Poverty on Television

This last year, I’ve started watching Shameless, a Showtime television show based on a UK series by the same name. As we’ve progressed through this class, I’ve drawn a lot of similarities between the show and the books we’ve read in class, mostly because television is usually so allergic to depicting poverty that Shameless feels like a revelatory premise.

Shameless is a comedy-drama that centers on a poor family living in the South Side of Chicago. A review by The Boston Globe notes, “The Gallaghers of Chicago are poor, so the kids steal milk from a dairy truck and coupons from neighbors’ newspapers…While Frank blows his disability checks at local bars, his kids scrounge together money like Fagin’s crew from ‘Oliver Twist.’ To be sure, ‘Shameless’ feels like contemporary Dickens, portraying a forgotten underclass living close to the streets and the world of nonviolent crime.”

There is a lot of satire and comedy found in Shameless, just as there is in Oliver Twist, but I find the varying types of morality in the characters in both works to be the most intriguing. I would argue that the characters in Shameless are good in their intentions and sympathetic but continue to commit morally questionable actions because of the situations they live in. This type of contrast allows for a critique of the systematic deficiencies that make it hard to break the cycle of poverty.
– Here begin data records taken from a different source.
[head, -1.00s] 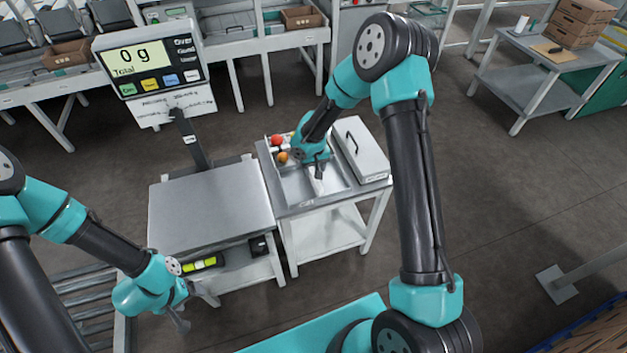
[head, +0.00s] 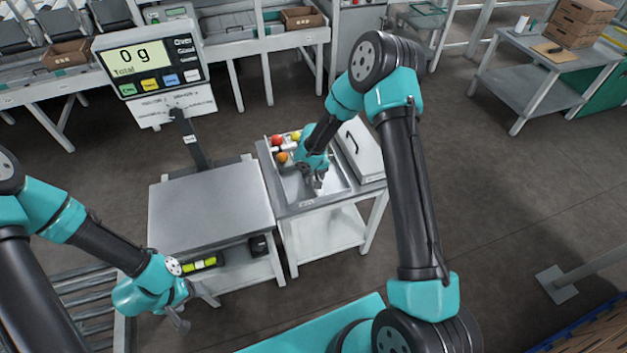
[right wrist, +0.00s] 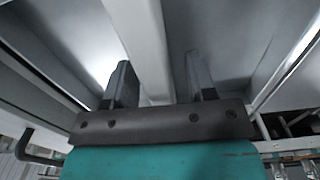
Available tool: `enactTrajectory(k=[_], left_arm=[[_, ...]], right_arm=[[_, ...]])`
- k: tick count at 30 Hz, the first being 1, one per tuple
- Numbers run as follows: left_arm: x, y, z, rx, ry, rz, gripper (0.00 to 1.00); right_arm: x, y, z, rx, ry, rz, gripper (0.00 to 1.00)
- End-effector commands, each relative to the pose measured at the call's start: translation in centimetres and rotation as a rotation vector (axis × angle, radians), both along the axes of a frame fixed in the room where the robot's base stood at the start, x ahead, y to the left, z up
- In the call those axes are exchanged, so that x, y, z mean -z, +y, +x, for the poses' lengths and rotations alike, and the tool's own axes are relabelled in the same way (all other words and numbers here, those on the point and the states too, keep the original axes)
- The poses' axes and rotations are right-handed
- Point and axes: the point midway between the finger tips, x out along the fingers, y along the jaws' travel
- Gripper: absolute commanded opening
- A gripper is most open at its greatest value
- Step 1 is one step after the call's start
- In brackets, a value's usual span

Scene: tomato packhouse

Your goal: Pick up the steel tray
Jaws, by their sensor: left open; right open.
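The steel tray (head: 337,181) lies on a small steel table right of the scale. It is a shallow open tray with a few tomatoes, red (head: 277,141), orange (head: 282,157) and yellow (head: 296,136), at its far left. My right gripper (head: 319,181) is over the tray, pointing down, and hides part of it. In the right wrist view its two fingers (right wrist: 160,82) are apart, with a pale metal bar (right wrist: 143,35) running between them; I cannot tell whether they touch it. My left gripper (head: 195,309) is open and empty at the lower left, away from the tray.
The scale platform (head: 210,205) is bare, and its display (head: 140,58) reads 0 g. A workbench (head: 545,65) with cartons is at the back right.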

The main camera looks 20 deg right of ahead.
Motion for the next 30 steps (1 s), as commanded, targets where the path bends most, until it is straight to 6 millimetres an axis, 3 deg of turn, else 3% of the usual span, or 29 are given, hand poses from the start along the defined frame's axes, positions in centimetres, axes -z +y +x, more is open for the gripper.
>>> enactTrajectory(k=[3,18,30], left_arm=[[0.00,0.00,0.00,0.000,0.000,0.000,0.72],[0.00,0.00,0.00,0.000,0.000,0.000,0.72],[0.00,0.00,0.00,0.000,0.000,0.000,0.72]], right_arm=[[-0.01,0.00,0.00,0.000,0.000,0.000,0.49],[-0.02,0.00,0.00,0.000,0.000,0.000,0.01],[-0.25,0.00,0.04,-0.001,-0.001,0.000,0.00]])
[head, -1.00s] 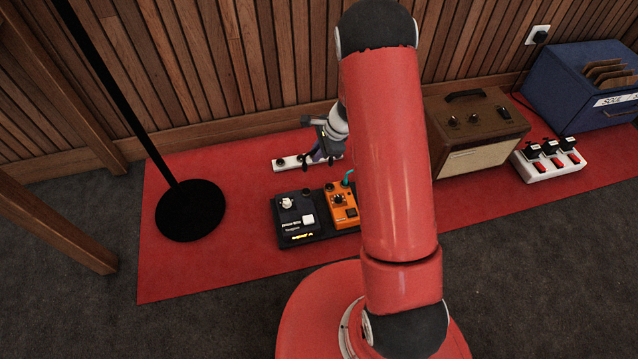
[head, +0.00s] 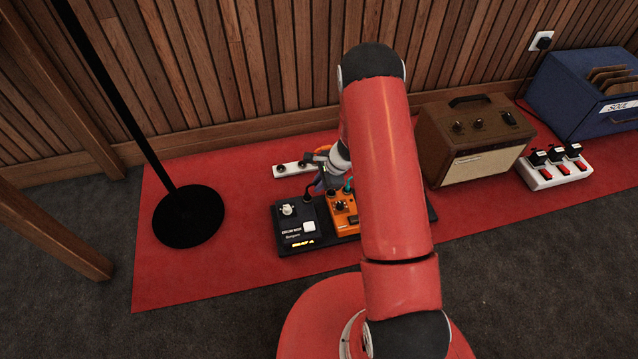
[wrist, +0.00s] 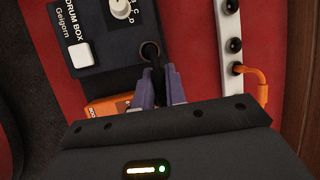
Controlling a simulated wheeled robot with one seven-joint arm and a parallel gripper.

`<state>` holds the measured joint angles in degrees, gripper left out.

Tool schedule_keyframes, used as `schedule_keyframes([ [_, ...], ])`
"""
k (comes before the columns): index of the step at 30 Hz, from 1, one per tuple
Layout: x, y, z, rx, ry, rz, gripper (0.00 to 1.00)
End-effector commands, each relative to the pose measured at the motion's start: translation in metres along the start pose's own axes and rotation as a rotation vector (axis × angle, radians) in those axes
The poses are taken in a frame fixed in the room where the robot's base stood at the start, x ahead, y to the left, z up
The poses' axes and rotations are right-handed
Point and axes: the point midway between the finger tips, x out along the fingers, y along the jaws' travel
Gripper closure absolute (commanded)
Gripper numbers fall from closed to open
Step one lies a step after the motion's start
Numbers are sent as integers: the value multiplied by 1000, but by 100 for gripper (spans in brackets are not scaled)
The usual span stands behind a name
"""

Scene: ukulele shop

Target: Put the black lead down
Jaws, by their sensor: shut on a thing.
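My gripper (wrist: 160,88) is shut on the black lead (wrist: 157,65), whose dark end shows between the purple fingers. The lead's end is at the round socket on the edge of the dark drum box pedal (wrist: 103,30); I cannot tell how far in it sits. In the head view my gripper (head: 321,185) is low behind the drum box (head: 295,222), partly hidden by my arm. A short dark bit of the lead (head: 308,190) shows at the box's back edge.
An orange pedal (head: 341,207) with a teal plug sits right of the drum box. A white socket strip (head: 284,169) with an orange lead (wrist: 263,86) lies behind. A brown amplifier (head: 470,140), white footswitch (head: 553,167) and black stand base (head: 188,216) stand around.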

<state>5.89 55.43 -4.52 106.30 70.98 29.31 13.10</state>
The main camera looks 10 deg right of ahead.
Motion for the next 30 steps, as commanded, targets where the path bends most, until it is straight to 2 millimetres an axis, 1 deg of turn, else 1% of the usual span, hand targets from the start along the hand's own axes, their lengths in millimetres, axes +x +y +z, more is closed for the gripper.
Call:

In Oliver Twist, Dickens offers a similar critique, making Oliver inherently good and Nancy complex but still likeable, in order to contrast with the harsh industrial life.
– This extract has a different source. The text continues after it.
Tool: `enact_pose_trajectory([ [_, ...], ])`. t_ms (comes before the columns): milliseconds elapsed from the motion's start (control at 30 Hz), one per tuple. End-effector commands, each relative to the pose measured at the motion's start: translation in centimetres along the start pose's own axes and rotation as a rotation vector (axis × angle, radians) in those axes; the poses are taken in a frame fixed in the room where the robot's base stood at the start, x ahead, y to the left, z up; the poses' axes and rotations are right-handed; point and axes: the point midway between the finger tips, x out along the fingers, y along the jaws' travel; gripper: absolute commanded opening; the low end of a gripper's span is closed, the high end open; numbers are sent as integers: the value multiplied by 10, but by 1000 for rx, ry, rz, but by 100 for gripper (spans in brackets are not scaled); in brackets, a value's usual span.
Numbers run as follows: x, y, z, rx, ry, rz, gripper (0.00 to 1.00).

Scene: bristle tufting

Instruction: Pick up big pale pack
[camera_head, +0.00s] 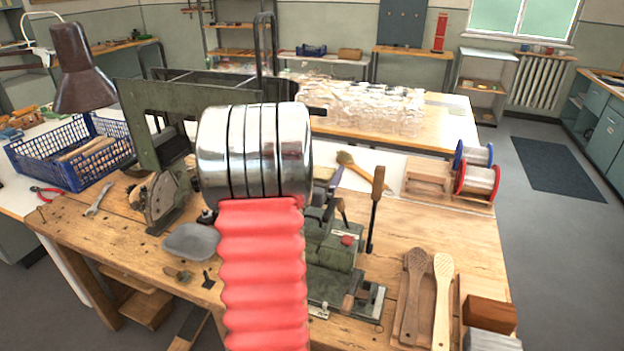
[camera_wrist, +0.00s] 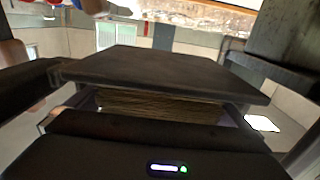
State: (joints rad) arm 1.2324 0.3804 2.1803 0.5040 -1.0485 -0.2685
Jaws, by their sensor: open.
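A pale grey-white block (camera_head: 490,341) lies at the lower right of the bench, cut off by the picture's bottom edge. It may be the pale pack; I cannot tell for sure. My gripper (camera_wrist: 160,78) shows in the wrist view as dark parts and is open. A tan, fibrous strip (camera_wrist: 158,106) shows in the middle of that view, below a wide dark plate. I cannot tell whether it is a pack or whether it touches the gripper. In the head view my red and chrome arm hides the gripper and the bench behind it.
A reddish-brown block (camera_head: 489,313) lies beside the pale one. Two wooden paddles (camera_head: 428,290), a green bench machine (camera_head: 332,250), wire spools (camera_head: 478,168), a blue crate (camera_head: 72,152) and a lamp (camera_head: 80,68) crowd the bench (camera_head: 475,240). Floor is clear at right.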

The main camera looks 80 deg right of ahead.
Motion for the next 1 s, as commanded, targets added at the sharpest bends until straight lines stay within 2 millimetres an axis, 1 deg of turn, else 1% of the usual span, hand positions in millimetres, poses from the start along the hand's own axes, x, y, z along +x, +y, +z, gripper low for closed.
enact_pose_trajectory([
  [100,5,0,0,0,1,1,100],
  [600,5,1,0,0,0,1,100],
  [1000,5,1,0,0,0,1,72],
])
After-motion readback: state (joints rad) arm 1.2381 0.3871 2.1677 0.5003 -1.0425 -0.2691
Show creator, John Wells, recalls, “‘When we first started pitching, everybody kept gravitating towards the South or putting it in a trailer park…We have a comedic tradition of making fun of the people in those worlds. The reality is that these people aren’t ‘the other’ — they’re people who live four blocks down from you and two blocks over.” Wells’s words also suggest at the upper middle class audience of his show, similar to the audience of novels in the Victorian era. People who can afford to subscribe to Showtime are not the ones living in poverty, so the social problems of the show are clearly directed at the upper middle class. Similarly to Dickens’s novels and novels like Mary Barton, the realism of the depiction of poverty aims to educate those not in that socioeconomic class.